Me, I found a better job. Lower paying, but we’re making due. I’m not a bucket of stress anymore, and I don’t work for those SOBs.

“Anyone that upsets Woody Paige is a good guy in my book!”
There is the temptation so see it that way, ath, even seriously. But you only know about Woody. And to know Weasel Krug is to hate him. He’s a sychphant to the publisher and a slimy, backstabbing bully to everyone else.

Ringolsby is way too good to be unemployed for long. If the Post is dumb enough to let him float, he’ll either choose to retire or another baseball market will benefit. Immensely.

I believe you Bill. I’ve learned the hard way that it’s MUCH better to have a job that you enjoy (with less pay) than one you hate (with more pay). I worked for a company called Ferguson Enterprises for 3 years until I was 20, then got an offer to go down the street to Symantec for literally twice the pay. I did it for two stressful years (unrealistic deadlines, 18 hour days), and then the branch closed down in 2006 so I lost my job. I went back to Ferguson, and even though I make way less I’m far happier. The branch closing down ended up being a blessing in disguise.
On a lighter note: Paul’s article about Big Papi got a mention on

Bill’s story is sadly representative of the newspaper industry at large, which I fear is now in an irreversible tailspin brought about by the bad and panic-driven decisions caused by public ownership when revenues began to slip from merely hugely profitable to simplt profitable. Costs were slashed, drastically reducing the quality of the papers, leading to less revenue, leading to cost cutting, leading to quality decline, leading to less revenue, etc. The boards and CEOs and stockholders were preeminent, and they are losing everything, and they deserve it. Unfortunately, a lot of good people, their families and the people of this country who need and deserve a source of information at least somewhat insulated from the screaming of the Internet and cable television are all losing, too. It sucks. Instead of investing further in their newsrooms and transitioning quickly to the Internet — and making people pay for the service there, too — the corporations slashed and burned their newspapers to oblivion. There’s no reversing this now. One day, we’ll wake up and wonder where newspapers went. That will be the darkest day.
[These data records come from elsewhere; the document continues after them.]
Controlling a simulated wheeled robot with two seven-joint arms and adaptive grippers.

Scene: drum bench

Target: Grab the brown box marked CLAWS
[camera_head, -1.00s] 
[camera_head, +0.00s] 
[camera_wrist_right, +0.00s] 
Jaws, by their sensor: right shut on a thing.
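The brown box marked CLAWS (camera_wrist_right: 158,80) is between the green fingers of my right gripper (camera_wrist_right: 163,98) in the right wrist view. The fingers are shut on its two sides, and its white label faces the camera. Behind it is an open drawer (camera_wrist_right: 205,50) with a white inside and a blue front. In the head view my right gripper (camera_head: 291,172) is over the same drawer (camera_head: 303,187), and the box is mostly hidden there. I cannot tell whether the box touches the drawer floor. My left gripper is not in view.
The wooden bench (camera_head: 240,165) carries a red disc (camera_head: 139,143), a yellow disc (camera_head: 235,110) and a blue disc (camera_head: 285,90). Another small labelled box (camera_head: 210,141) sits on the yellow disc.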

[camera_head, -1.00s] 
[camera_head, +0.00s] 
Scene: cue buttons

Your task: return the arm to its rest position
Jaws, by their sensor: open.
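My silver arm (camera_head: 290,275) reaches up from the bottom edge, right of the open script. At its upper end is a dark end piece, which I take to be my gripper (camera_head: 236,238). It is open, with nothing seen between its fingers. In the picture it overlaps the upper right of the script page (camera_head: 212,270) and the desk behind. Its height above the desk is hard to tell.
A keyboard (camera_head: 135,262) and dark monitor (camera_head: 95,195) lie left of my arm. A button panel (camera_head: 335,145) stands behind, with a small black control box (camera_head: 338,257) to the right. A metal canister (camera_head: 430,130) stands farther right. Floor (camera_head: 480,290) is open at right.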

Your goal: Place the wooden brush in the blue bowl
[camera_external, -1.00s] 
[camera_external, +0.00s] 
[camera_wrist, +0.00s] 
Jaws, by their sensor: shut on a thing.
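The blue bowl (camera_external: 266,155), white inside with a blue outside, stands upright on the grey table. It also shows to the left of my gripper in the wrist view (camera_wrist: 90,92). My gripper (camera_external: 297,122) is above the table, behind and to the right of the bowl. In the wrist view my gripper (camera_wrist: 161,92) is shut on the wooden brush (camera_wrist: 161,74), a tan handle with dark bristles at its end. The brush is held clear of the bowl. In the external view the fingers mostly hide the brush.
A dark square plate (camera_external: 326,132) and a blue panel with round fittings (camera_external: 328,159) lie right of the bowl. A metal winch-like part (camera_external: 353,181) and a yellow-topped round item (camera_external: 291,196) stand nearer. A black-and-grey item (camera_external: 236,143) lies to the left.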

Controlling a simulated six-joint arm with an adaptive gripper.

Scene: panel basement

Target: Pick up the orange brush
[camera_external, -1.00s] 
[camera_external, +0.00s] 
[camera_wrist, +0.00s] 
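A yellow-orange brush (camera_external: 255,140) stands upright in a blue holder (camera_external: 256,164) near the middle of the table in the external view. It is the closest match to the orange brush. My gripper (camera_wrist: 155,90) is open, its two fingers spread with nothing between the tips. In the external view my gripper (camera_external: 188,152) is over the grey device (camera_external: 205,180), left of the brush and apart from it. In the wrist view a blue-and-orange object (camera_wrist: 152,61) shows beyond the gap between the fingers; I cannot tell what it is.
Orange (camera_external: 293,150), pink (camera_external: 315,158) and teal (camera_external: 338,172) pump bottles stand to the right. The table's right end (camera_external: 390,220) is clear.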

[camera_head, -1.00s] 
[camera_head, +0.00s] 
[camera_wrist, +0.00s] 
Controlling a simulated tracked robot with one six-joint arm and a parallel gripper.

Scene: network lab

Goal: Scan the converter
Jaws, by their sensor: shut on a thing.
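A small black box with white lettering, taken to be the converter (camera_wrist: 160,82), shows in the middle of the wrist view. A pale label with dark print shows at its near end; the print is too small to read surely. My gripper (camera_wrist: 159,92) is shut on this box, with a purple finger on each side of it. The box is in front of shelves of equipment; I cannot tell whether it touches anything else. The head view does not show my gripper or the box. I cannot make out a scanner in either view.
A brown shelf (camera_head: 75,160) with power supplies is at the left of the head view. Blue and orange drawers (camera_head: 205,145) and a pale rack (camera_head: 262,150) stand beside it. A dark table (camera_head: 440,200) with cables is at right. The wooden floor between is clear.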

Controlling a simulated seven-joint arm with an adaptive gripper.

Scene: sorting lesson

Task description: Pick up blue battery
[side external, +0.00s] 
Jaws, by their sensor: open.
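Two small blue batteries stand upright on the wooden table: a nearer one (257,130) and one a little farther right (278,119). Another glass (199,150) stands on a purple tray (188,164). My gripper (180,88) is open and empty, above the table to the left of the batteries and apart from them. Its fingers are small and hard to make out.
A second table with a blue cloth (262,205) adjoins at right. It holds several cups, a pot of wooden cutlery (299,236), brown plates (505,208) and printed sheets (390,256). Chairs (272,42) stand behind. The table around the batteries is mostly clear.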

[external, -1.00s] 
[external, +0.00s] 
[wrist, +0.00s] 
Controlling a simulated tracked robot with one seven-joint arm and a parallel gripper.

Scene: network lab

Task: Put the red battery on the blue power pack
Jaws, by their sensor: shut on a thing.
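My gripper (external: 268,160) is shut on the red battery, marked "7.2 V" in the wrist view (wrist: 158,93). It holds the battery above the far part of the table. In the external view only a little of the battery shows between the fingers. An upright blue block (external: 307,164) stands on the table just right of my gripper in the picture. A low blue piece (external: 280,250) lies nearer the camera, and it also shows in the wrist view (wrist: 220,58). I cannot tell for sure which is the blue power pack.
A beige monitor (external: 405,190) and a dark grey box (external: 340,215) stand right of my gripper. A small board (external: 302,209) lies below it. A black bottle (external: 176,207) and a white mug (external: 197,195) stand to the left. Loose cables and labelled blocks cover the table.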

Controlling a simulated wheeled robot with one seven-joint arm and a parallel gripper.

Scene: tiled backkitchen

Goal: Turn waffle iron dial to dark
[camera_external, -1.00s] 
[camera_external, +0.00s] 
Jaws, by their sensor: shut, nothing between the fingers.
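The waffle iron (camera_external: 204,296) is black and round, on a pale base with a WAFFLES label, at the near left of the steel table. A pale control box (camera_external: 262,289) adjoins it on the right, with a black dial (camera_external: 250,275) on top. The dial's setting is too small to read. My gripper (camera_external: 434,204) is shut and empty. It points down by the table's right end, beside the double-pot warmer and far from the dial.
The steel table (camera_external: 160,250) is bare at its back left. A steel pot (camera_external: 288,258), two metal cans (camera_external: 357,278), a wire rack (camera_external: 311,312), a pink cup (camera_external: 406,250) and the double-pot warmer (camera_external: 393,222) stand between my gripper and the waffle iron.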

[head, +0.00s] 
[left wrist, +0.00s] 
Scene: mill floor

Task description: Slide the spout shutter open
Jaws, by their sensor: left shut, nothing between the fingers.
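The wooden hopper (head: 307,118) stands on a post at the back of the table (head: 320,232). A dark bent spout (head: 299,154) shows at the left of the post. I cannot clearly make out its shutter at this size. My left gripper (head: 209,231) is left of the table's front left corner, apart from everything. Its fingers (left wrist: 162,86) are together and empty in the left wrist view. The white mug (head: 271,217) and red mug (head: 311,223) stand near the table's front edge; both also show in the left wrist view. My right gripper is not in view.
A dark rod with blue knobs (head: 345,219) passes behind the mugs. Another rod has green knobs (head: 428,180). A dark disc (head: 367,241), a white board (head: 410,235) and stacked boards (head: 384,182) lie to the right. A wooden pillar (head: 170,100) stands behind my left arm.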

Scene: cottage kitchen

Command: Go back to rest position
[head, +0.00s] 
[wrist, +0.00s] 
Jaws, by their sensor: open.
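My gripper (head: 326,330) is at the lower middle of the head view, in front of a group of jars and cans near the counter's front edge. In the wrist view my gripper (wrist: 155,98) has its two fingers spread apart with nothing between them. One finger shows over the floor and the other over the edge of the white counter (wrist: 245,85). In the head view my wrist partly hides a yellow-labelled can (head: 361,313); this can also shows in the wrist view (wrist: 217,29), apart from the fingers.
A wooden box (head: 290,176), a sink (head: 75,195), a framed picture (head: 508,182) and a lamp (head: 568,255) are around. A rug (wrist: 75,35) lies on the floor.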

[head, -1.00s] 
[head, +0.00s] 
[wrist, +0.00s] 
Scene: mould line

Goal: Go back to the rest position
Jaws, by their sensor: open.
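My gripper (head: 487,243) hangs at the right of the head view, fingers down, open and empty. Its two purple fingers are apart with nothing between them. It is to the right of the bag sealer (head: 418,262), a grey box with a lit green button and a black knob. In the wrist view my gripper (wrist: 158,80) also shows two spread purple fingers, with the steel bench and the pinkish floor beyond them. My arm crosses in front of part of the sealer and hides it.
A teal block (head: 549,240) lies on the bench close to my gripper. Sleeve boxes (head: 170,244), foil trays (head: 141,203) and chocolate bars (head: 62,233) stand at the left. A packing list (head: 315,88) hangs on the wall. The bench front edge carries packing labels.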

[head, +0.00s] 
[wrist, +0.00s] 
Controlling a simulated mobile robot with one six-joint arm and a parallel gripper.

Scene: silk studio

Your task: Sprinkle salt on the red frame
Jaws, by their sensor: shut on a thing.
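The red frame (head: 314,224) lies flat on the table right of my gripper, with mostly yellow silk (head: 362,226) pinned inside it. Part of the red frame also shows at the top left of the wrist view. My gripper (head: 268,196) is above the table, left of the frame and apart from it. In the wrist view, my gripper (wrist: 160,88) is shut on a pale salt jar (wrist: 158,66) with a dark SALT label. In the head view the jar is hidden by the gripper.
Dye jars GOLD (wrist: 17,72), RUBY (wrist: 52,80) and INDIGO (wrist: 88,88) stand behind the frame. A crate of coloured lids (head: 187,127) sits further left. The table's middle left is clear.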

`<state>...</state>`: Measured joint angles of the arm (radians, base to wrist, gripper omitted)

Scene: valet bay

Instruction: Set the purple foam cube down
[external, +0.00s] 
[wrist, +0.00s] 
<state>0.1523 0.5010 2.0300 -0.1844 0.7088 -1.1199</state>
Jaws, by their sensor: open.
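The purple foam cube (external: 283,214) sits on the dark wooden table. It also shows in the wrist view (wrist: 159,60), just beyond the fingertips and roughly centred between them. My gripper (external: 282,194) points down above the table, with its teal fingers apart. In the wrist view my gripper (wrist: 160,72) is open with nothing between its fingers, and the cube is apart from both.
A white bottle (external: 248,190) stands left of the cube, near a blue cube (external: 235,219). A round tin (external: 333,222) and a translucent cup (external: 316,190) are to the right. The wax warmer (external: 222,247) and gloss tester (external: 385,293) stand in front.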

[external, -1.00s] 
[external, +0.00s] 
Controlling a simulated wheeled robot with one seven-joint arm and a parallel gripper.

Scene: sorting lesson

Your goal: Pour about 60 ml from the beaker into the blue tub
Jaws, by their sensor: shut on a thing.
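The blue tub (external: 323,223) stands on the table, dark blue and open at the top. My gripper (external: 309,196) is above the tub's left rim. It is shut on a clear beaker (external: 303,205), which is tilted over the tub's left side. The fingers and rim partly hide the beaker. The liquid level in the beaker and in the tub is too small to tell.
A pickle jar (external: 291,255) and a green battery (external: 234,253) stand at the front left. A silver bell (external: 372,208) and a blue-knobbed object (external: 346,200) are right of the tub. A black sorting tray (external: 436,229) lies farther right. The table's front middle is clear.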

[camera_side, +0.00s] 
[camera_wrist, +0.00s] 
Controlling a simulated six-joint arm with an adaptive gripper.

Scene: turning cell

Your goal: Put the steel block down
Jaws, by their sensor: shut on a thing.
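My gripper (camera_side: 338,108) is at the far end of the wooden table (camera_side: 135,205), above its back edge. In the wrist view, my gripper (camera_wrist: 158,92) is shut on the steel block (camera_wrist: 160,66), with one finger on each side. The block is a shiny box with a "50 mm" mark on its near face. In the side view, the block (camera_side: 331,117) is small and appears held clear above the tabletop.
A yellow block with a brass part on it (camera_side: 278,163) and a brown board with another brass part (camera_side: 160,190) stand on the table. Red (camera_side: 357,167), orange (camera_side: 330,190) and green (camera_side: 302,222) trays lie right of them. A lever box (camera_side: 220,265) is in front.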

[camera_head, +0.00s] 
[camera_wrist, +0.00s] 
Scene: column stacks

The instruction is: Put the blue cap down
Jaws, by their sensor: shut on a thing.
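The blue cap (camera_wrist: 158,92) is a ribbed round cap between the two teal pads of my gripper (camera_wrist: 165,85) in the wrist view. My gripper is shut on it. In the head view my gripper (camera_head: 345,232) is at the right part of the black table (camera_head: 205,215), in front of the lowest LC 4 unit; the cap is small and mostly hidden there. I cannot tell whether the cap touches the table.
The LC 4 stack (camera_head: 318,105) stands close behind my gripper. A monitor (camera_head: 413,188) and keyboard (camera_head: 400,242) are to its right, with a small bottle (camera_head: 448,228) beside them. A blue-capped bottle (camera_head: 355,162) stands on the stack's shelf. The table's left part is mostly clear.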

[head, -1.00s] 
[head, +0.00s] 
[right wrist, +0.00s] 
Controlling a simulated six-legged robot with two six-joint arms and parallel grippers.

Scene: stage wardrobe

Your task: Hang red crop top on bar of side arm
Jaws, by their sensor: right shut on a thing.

maybe the governement will step in a take part ownership of the newspapers? :)
Aren’t these major newspapers getting any of the gazillion dollars a day the rest of the country is getting? I mean, if they can put aside a half million dollars to study foot odor in that last bill, one would think they could put aside some money for long standing great newspapers.
Also, I grew up in Colorado, so this hits as a hard one, since this used to be delivered to my house.

Or, and this is a much better solution, maybe the Dems will start taxing the internet, thus making it unaffordable to have in the home, then the newspapers will pick right back up again. Right?
I’m just kidding. This really is a terrible story, if not for the newspaper, but definitely the folks who work there and depend on it. Colorado is not the best place to find work.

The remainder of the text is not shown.